No case has been cited by either party which is, in our opinion, authority, either directly or by analogy, for the application of proceeds of foreclosure sales for the purpose of determining income-tax liability where this question of interest is material. This is not surprising when we consider that in most cases involving the application of money realized from foreclosure sales, questions and considerations are involved which are foreign to the case now before us. A case in which a similar question might arise is one where a trustee for life tenants and remaindermen foreclosed a mortgage held by him as part of the trust estate. The petitioner, although citing no authority, argues that if in such a case no more than the amount of the principal debt were recovered the life tenants would be entitled to nothing.

However this may be, we hold for the petitioner that he has received no interest. In section 244 (a) of the Revenue Act of 1921, the word “ interest ” would seem to have its usual and ordinary meaning. That meaning involves the idea of a profit to a lender as a charge for a loan. It implies that when the lender has recovered the money loaned with the compensation for the use and risk, he will have received a certain profit. See “ Words and Phrases,” 1st Series, vol. 4, p. 8706, and cases there cited.

In the present case the lender, the petitioner, has in reality suffered a loss of part of its principal as a result of its loan. If the entire net proceeds of the foreclosure were applied to the principal debt the amount would be insufficient to cancel that debt. The Commissioner does not contest this nor make any claim that any additional amount can ever be recovered. Under these circumstances we can not see that the petitioner has received from the foreclosure interest and therefore income and profit within the intendment of the taxing statute.

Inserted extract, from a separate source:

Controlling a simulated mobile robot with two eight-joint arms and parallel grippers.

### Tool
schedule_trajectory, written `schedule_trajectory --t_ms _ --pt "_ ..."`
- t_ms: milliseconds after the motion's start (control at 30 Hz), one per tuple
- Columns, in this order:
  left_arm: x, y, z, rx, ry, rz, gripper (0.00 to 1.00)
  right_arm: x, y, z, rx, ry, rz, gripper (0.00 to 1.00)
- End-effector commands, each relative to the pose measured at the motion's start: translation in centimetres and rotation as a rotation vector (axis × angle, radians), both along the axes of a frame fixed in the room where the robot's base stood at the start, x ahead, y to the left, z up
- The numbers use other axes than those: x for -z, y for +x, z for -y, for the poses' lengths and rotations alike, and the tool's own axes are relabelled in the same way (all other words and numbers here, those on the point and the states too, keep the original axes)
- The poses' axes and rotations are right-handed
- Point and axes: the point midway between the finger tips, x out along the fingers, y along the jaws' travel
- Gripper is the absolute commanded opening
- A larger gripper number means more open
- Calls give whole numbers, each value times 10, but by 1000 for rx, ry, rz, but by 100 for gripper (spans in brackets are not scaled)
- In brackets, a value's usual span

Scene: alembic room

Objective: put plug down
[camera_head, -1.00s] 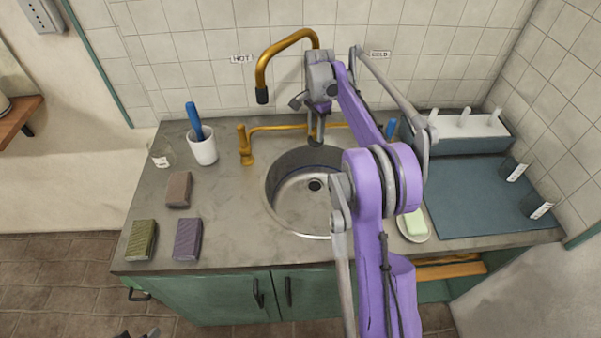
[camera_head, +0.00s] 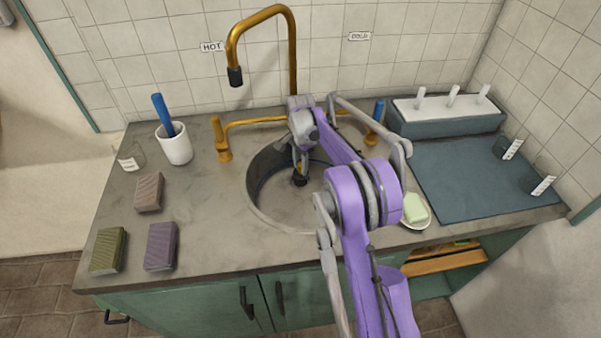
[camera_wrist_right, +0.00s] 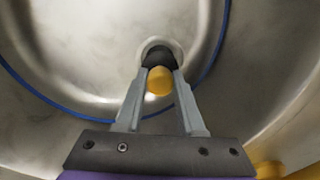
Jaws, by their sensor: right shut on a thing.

The statute in section 245 (a) (6) allows a life insurance company to deduct taxes and other expenses paid during the taxable year exclusively upon or with respect to the real estate owned by the company. In Massachusetts, taxes assessed upon land become a lien thereon from April first in the year of assessment. See section 37, chapter 60, of the General Laws of Massachusetts, 1921. Owners as of April first are also personally liable for the tax. See Richardson v. Boston, 148 Mass. 508; 20 N. E. 166, and Rogers v. Gookin, 198 Mass. 434; 85 N. E. 405.

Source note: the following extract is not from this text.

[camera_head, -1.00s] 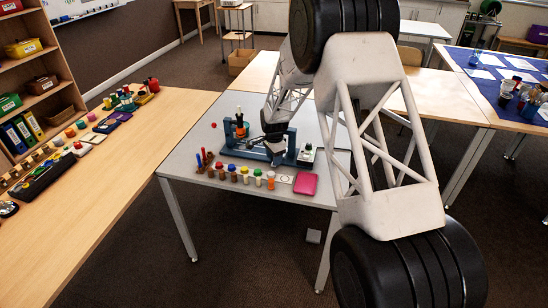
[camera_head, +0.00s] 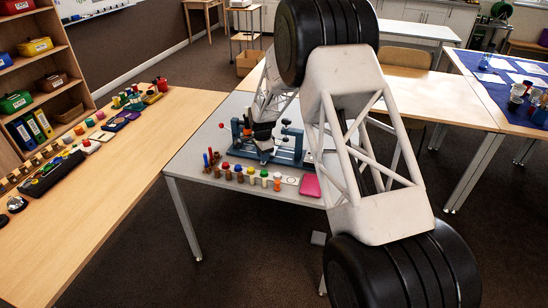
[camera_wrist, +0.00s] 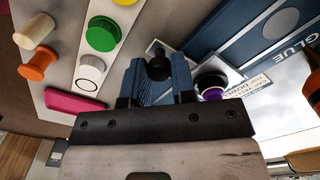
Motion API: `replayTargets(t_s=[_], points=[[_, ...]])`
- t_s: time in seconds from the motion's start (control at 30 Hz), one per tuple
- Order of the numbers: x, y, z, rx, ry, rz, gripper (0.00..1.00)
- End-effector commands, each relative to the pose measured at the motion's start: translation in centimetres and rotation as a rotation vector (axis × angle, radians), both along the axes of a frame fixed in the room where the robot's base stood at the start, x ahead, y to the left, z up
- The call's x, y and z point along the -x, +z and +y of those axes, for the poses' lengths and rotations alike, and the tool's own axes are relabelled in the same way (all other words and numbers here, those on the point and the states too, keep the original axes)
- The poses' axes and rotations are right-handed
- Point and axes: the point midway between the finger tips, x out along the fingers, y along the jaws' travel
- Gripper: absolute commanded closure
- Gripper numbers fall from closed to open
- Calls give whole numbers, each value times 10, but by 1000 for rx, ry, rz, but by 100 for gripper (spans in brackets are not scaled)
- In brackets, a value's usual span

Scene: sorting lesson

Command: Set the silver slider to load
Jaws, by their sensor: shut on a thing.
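My gripper (camera_wrist: 156,82) shows in the wrist view with its two blue fingers shut on a black knob (camera_wrist: 158,66). The knob stands over a pale silver-grey plate, partly hidden by the fingers; I cannot tell for sure that it is the silver slider's handle. No "load" mark can be read. In the head view my gripper (camera_head: 264,145) is down at the blue fixture (camera_head: 288,155) on the grey table, and the arm hides part of that fixture.
A blue panel lettered GLUE (camera_wrist: 265,30) lies beyond. Coloured pegs (camera_head: 251,174) line the table's front, near a pink block (camera_head: 310,186). A wooden table (camera_head: 120,170) stands at left.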

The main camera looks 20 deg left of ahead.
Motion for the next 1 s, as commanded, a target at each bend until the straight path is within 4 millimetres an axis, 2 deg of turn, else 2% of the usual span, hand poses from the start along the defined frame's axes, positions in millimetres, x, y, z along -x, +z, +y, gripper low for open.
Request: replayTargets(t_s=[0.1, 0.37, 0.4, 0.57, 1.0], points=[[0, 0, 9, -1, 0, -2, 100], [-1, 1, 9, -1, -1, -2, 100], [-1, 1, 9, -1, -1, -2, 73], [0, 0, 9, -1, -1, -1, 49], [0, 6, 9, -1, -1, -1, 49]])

*740Where property is sold with a covenant that it is free and clear of encumbrance, the covenant is broken if prior to the sale taxes had become a lien upon the land. This is true where the taxes become a lien from the date of assessment, though they have not become due and payable at the time of the conveyance. See Thompson on Real Property, § 3499, and cases therein cited, particular O'Connell v. First Parish in Malden, 204 Mass. 118, 90 N. E. 580. If in such case the purchaser was legally required to pay the taxes, he would have recourse against the seller. It is then apparent that taxes which have become a lien against real estate in Massachusetts prior to the date of the sale are primarily an obligation of the seller and not of the purchaser. If then the purchaser of real estate agreed to pay a lien which he knew existed as a charge on the property at the time of its purchase, and if, in fact, he does discharge that lien by payment, he has not in fact paid taxes or interest of which the lien may have consisted, but he is simply completing his payments in the purchase of the property. The taxes and interest installments which he paid were the seller’s taxes and interest installments and it was by an agreement and reduction in the purchase price that the purchaser paid them on behalf of the seller. The same principle applies where the sale is on the foreclosure of a mortgage.

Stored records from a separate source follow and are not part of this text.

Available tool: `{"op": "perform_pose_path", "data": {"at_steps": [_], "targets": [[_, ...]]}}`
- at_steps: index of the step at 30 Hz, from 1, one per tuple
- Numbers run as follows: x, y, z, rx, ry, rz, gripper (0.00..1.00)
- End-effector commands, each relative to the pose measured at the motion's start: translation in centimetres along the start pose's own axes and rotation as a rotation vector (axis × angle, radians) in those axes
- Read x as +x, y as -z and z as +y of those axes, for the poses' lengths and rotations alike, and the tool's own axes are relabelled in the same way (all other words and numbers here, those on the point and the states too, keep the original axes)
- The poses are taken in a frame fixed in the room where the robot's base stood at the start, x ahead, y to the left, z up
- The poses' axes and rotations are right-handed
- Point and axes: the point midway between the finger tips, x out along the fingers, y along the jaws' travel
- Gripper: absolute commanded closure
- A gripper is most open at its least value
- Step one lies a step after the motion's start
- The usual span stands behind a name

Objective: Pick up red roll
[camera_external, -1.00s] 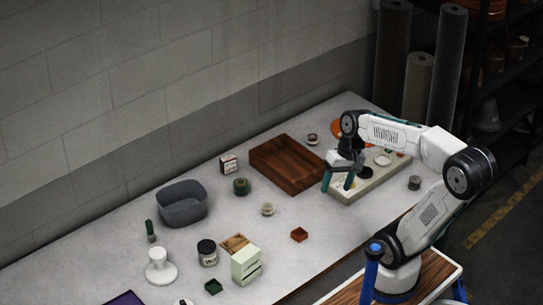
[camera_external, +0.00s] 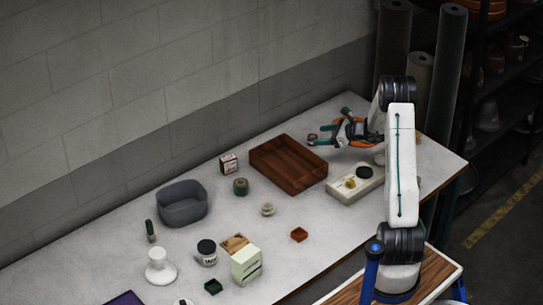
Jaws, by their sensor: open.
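A small dark-reddish roll (camera_external: 311,136) lies on the table behind the brown wooden tray. It is partly hidden by my gripper. My gripper (camera_external: 320,135) is open, its teal fingertips pointing left right by the roll. Whether the fingers are around the roll or touching it, I cannot tell at this size.
The brown wooden tray (camera_external: 262,156) stands in front of the roll. A pale board (camera_external: 345,193) with a black disc lies to its right. A green roll (camera_external: 241,187), a pale roll (camera_external: 268,210) and a grey tub (camera_external: 182,207) stand further left. An orange item lies behind my gripper.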

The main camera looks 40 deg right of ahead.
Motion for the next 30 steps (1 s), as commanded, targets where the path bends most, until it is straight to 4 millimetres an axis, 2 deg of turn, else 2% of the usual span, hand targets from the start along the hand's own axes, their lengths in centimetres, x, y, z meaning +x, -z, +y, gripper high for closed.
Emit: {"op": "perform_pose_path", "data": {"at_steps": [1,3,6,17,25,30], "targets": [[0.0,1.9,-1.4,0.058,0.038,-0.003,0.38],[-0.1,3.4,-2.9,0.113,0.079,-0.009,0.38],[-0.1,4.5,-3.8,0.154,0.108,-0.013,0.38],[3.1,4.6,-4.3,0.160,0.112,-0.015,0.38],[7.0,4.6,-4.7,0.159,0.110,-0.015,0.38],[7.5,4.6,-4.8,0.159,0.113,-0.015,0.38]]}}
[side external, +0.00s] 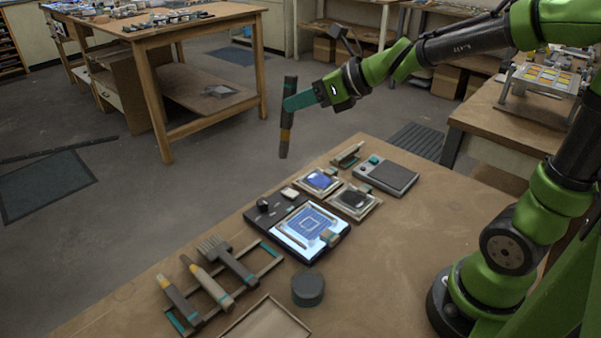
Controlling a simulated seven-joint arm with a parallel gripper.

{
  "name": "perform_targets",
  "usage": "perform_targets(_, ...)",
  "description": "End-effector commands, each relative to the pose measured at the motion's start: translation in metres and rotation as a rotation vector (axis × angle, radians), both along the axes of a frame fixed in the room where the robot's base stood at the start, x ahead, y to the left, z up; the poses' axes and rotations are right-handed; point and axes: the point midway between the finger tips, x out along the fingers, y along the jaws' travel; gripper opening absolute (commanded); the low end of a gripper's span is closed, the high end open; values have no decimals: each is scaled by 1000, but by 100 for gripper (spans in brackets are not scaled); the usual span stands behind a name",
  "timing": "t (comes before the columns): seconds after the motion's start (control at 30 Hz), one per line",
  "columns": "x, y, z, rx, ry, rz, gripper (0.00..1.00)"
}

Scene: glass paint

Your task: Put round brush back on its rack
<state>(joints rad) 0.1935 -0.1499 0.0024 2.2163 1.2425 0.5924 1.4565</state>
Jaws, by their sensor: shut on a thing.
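My gripper (298,101), with teal fingers, is shut on a long dark brush (286,133), which I take to be the round brush. The rack (271,250) lies at the front left of the bench, a low frame with teal ends. Several tools lie across it, among them a wide flat brush (229,260) and a pale-handled tool (208,283). The rack's right end looks bare.
A lit glass panel (310,229) lies mid-bench, with two small framed panes (354,200) behind it. A grey box (386,177) is at the back. A dark round pot (308,289) and a shallow tray (262,325) stand near the rack.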

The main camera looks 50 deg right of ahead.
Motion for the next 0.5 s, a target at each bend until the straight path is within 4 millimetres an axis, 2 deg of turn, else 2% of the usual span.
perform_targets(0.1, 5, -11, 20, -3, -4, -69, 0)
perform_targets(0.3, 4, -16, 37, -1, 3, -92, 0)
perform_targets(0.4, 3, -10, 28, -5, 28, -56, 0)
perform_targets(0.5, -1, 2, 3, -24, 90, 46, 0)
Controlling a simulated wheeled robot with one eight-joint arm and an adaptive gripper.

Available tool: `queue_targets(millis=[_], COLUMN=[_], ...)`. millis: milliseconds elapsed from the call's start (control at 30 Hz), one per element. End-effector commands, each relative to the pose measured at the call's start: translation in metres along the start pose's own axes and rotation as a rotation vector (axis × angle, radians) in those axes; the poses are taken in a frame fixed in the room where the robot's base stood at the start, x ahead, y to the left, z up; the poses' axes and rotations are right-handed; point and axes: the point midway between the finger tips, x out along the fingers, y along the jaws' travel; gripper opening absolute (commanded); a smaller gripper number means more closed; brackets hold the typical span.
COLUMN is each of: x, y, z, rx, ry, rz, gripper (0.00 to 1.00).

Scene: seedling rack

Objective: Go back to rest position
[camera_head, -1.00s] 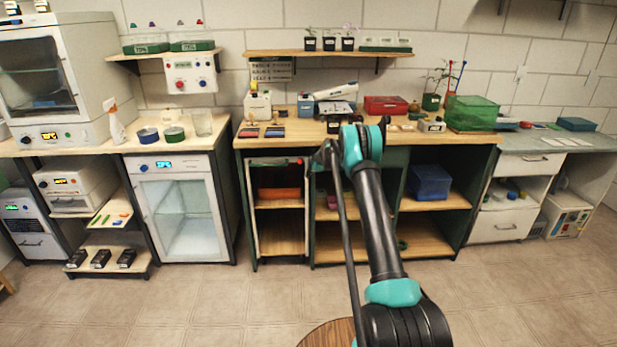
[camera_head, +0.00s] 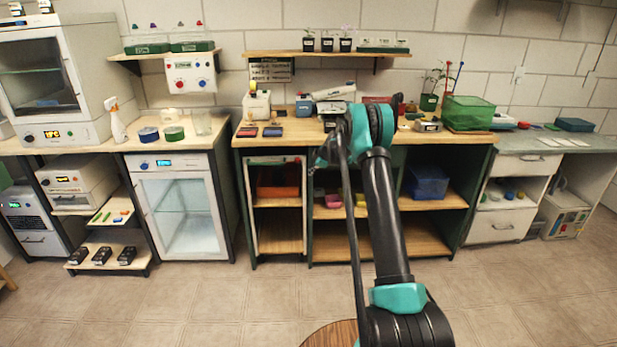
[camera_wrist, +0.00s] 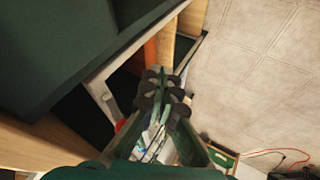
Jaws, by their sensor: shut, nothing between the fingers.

On September 29, 1921, certain taxes with which we are concerned had become a lien against property. The taxes could have been paid by the sheriff from the money made from the sale. But since the petitioner was both the mortgagee and the purchaser, it was unnecessary for it to pay money to the sheriff for the discharge of this lien against the property. The same result was reached by the petitioner paying the tax bill directly. The Commissioner has disallowed of the total amount of taxes paid for the year, only a portion which he considered had accrued from the beginning of the taxable year on April first, to the date of the sale. Since it is in regard to this amount alone that the parties are in controversy, we are concerned with it and with nothing else. From the facts we are unable to determine that the petitioner is entitled to any larger deduction on account of taxes paid than the amount of the deduction allowed by the Commissioner.

Reviewed by the Board.

Judgment will be entered on notice of 15 days, u/nder Rule 50.